Back to Mary Magdalene. Scripture describes her as the lady out of whom seven demons were cast and the one who witnessed most of the events during Christ’s suffering: the mock trial in which she heard Pilate pronounce the death sentence; the beating of Christ and His humiliation by the crowd. Also, she stood by the cross with Christ’s mother during the crucifixion itself. I have remembered her well for many years as the one to whom Jesus first revealed Himself after rising from the dead (John 20:11-18). I wrote about it this way:

instantly the earth reeled in merriment

and events raced with hymnal accompaniment

as nature’s lover named sun

splashed his caresses

upon that moment

and history’s cymbals clashed

nevertheless the soft footsteps

pierced Mary’s consciousness

and she turned to speak

"if you have carried my Lord

away please"

the silence of one second stopped time

until Jesus spoke for eternity "Mary"

At least one scholar I read noted that Magdalene had often been associated with women of shady reputation, most of whom were named Mary. This may have accounted for a prominent study of the Bible’s comment that Jesus may have revealed Himself as Lord to her first in the Tomb Garden on resurrection morning because she needed Him so badly. The account noted that the word translated "weeping" by Mary was better rendered "wailing" and loud crying. However, there is no Biblical evidence to link Mary Magdalene to those other women. She simply was close to Jesus and His mother, also named Mary.

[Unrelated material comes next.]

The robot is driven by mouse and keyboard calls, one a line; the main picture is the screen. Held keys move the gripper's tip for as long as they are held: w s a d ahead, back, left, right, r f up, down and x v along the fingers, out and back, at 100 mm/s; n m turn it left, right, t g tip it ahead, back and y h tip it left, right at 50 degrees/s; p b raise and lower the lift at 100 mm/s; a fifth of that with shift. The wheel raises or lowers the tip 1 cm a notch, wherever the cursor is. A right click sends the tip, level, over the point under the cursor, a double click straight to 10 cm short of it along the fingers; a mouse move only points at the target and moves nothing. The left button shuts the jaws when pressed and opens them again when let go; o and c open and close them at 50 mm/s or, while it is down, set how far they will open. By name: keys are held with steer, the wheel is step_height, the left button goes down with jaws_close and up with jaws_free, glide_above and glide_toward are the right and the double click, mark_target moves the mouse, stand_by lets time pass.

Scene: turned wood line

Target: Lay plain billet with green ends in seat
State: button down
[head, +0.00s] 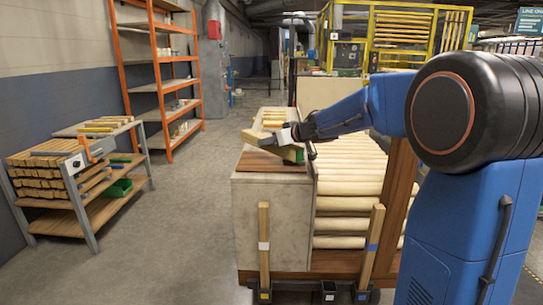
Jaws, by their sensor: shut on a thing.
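My gripper (285,134) is shut on a plain pale billet (262,142) above the near end of the grey-topped bench. The billet lies roughly crosswise and tilts down to the right. Its right end (300,155) is green; its left end colour cannot be told. A dark brown board (272,164) lies just below the billet; whether they touch cannot be told. A seat cannot be made out clearly; the gripper and billet hide part of the bench top.
More pale billets (272,115) lie on the bench behind. Two upright banded posts (264,245) stand in front, with black sockets (328,291) at floor level. A stocked workbench (95,208) and orange shelving (125,75) stand left. Open floor lies between.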

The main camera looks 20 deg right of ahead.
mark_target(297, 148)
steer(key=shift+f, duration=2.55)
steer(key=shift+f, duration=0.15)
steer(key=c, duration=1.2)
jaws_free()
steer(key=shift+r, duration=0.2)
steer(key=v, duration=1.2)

As I studied the calendar, I noted that the Magdalene Day is followed immediately by a day honoring James the Apostle, as opposed to James, the brother of Jesus who was the head of the Jerusalem Church and the author of the Book of James in the Bible. The apostle, the brother of John, was killed by Herod following an explosion of the persecution of Christians after Stephen’s martyrdom. Jesus early on named James and John the "Sons of Thunder" (Mark 3:17); they were ambitious, craved to be great, and to sit at Christ’s right and left in His Kingdom (Mark 10:37, 43), the subject of a famous teaching by Jesus.

It seemed noteworthy to me that Mary Magdalene, like the Virgin Mary and several others, received significant places in the gospels for their work to fill the needs of the Lord and presumably the Twelve as they traveled and ministered. They were hard working and deep-loving women of ministry, which means service. It seems to me that we need to learn from their work and their place with the Lord, and stop dilly-dallying over the role of women in church ministry. Mary Magdalene was apparently an outstanding servant, and she was movingly rewarded by being the one to whom He first revealed Himself that first Easter morning.

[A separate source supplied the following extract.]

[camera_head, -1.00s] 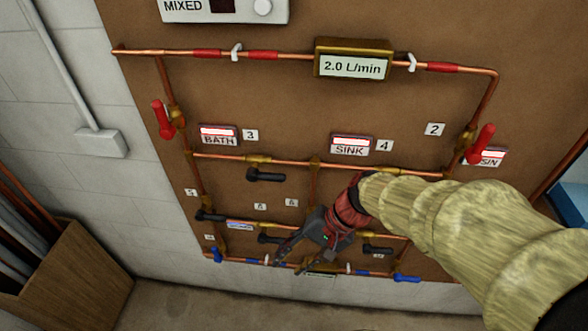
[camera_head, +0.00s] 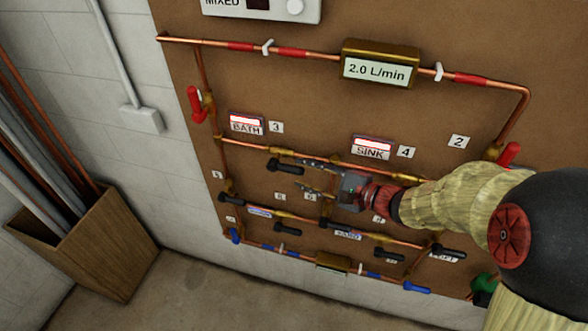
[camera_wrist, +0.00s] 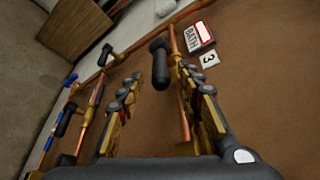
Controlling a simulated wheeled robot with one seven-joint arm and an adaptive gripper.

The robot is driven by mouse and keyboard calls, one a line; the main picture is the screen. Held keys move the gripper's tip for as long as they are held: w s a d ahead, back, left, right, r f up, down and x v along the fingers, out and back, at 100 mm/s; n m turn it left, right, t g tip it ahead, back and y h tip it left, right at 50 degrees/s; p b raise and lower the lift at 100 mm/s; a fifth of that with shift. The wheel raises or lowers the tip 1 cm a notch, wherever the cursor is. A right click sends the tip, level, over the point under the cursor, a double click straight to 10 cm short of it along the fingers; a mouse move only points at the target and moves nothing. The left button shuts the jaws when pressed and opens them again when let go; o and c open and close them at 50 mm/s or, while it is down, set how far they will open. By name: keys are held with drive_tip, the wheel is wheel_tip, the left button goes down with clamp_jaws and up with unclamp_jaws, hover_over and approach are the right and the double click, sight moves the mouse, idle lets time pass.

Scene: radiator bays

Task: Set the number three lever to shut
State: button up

Also, consider the honor given to the Lord’s mother. Let’s stop fretting about sainthood, miracles, and lavish honor and at least recognize her as a major figure in history and a major teacher of the Christian faith. Nothing exceeds the Magnificat for beauty and wisdom. Does Mary heal and do other miracles today? I have no idea; I hope so. I also am uninformed about what she did at Ephesus in those early years, but do not doubt a bit that she and certainly others were invaluable. I think of Mary and Martha; maybe the woman taken in adultery who was forgiven and sent on her way; possibly the woman who anointed Jesus’ feet and head at a meal; perhaps Peter’s mother-in-law who fed Christ’s cohort and accommodated an unusual healing service; and who knows, even Priscilla of "Priscilla and Aquila, the tentmakers," friends of Paul who moved about the Mediterranean and ministered wherever they were. It seems a lot of Bible characters were in and out of Ephesus, which grew an important church.

I’ve told many of you that I met Mother Teresa at a gathering in Washington a few years ago. I say unequivocally that she was a woman of God upon whom the presence of God rested in a manifest way. She is a minister if ever there was one.

Happy Mary Magdalene’s Day, everybody!